We start with a perfect forwarder:

template<class U> void foo(U&&u){
  foo( std::forward<U>(u), std::is_convertible<U, W>{}, std::is_convertible<U,T>{} );
}

it creates tag types, in this case true or false types, to dispatch on.

This one:

void foo( W, std::true_type, ... );

catches everything that can convert to W.

Next, we block this one:

void foo( T, std::false_type, std::true_type );

from considerimg cases where the first argument can convert to W .

Finally, this one:

void foo( int, std::false_type, std::false_type );

can only be considered if the first parameter cannot convert to either.

Fancier tag types, or doing the dispatching one at a time, are both possible.

Sorry for typos.

I use a single C++11 feature -- {} to construct an object -- above. If your compiler lacks support for that C++11 feature, simply upgrade your compiler, it is 2014, get with it.
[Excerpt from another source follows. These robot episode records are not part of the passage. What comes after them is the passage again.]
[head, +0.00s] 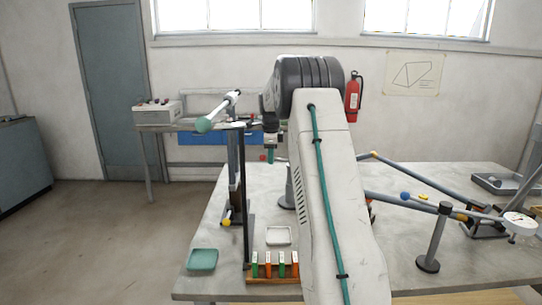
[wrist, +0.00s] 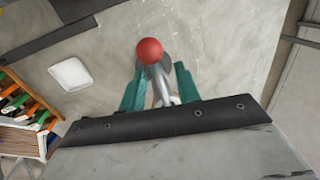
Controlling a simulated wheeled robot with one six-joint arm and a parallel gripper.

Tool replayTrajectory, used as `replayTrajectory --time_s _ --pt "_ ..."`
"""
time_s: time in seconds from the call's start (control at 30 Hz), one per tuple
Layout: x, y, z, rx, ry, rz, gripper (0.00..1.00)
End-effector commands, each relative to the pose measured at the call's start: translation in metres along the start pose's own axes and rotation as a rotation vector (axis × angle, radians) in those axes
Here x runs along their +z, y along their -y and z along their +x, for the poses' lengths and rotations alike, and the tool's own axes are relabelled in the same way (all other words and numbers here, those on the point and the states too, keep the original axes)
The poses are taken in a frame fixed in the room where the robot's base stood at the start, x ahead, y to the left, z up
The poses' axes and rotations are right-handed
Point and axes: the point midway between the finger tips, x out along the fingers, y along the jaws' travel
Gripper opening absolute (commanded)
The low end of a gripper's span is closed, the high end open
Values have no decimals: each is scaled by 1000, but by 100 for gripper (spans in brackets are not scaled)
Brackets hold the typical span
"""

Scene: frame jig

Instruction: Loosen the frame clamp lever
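The clamp lever shows in the wrist view as a red ball knob (wrist: 150,51) on a grey arm (wrist: 162,88). My gripper (wrist: 160,68) has its two green fingers apart, one on each side of the grey arm, with gaps visible between. The red knob shows at or just past the fingertips; its exact depth I cannot tell. In the head view, a green finger of my gripper (head: 271,156) shows left of my arm, with a small red ball (head: 263,157) beside it. My arm hides most of the clamp there.
Grey frame tubes (head: 400,203) and a dial gauge (head: 519,222) stand on the right of the grey table (head: 215,232). A dark upright post (head: 247,205), a white dish (head: 279,236), a green tray (head: 202,260) and a rack of orange and green pieces (head: 274,266) are at the left.

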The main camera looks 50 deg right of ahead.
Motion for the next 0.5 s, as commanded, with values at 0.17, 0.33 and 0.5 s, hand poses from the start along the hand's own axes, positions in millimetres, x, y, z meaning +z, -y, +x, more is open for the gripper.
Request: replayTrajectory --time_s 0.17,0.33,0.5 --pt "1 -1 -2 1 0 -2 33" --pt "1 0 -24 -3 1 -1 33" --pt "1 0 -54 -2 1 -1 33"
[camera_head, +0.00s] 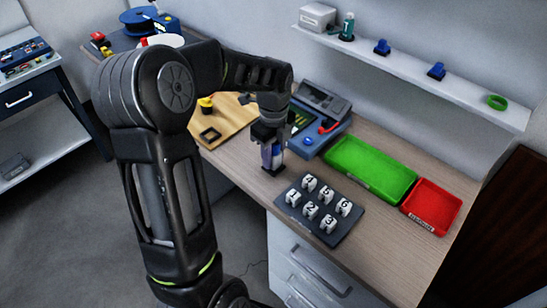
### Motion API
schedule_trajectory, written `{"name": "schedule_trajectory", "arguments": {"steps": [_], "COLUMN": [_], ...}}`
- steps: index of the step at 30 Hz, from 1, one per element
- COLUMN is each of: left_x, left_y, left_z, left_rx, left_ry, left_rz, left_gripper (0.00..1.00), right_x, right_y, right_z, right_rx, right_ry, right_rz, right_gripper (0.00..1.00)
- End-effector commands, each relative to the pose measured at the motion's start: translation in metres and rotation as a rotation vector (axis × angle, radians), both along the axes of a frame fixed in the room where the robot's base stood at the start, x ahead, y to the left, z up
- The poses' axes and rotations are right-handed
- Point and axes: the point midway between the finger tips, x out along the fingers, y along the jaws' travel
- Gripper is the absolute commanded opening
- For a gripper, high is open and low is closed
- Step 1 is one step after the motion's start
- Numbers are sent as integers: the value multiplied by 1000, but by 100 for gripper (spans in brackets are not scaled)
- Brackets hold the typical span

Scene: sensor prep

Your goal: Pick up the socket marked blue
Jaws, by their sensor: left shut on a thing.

Failing that, replace {} with () .

Answer 2

Use std::enable_if :

#include <type_traits>

template <typename T, typename W>
struct A {
    void foo(W) {}
    template<typename XT=T> typename std::enable_if<std::is_same<XT,T>::value
      && !std::is_same<T, W>::value, void>::type foo(T) {}
    template<typename XT=int> typename std::enable_if<std::is_same<XT,int>::value
      && !std::is_same<int, T>::value
      && !std::is_same<int, W>::value, void>::type foo(int) {}
};

Added for testing:

template struct A<short,char>;
template struct A<char,char>;
template struct A<char,int>;
template struct A<int,char>;
template struct A<int, int>;

struct S {};

int main() {
    A<S, int>{}.foo(S{});
}

Answer 3

For the relevant part of your template, you could use speclializations:

template <typename U, typename W>
struct Foo
{
    void f(U);
    void f(W);
};

template <typename T>
struct Foo<T, T>
{
    void f(T);
};

For the rest of your class or class template, you can inherit from Foo<A, B> so you can keep the common code out of the part that needs to be specialized:

template <typename A, typename B>
struct TheClass : Foo<A, B>
{
    // common code
};

Answer 4

Try template specializations:

template <typename T, typename W>
class A {
    void foo(W);
    void foo(T);
    void foo(int);
};

template <typename T>
class A<T, T> {
    void foo(T);
    void foo(int);
};
template <>
class A<int, int> {
    void foo(int);
};

Answer 5

Here is a solution without specializations of A, but with two helper structures in a few forms.

#include <iostream>

template<typename T, typename W>
struct T_type { typedef T type; };
template<typename W>
struct T_type<W, W>  { typedef void* type; /*dummy type*/};

template<typename T, typename W>
struct int_type { typedef int type; };
template<typename W>
struct int_type<int, W> { typedef void** type; /*dummy type*/};
template<typename T>
struct int_type<T, int> { typedef void** type; /*dummy type*/};
template<>
struct int_type<int, int> { typedef void** type; /*dummy type*/};

template<typename T, typename W>
class A {
public:
    void foo(W w) {
        std::cout << "foo(W)" << std::endl;
    }
    void foo(typename T_type<T, W>::type t) {
        std::cout << "foo(T)" << std::endl;
    }
    void foo(typename int_type<T, W>::type i) {
        std::cout << "foo(int)" << std::endl;
    }
};

int main() {
    std::cout << "A<float, char>" << std::endl;
    A<float, char> a;
    a.foo(1.0f);
    a.foo('1');
    a.foo(1);

    std::cout << "A<float, float>" << std::endl;
    A<float, float> b;
    b.foo(1.0f);
    b.foo(1);

    std::cout << "A<int, int>" << std::endl;
    A<int, int> c;
    c.foo(1);

    return 0;
}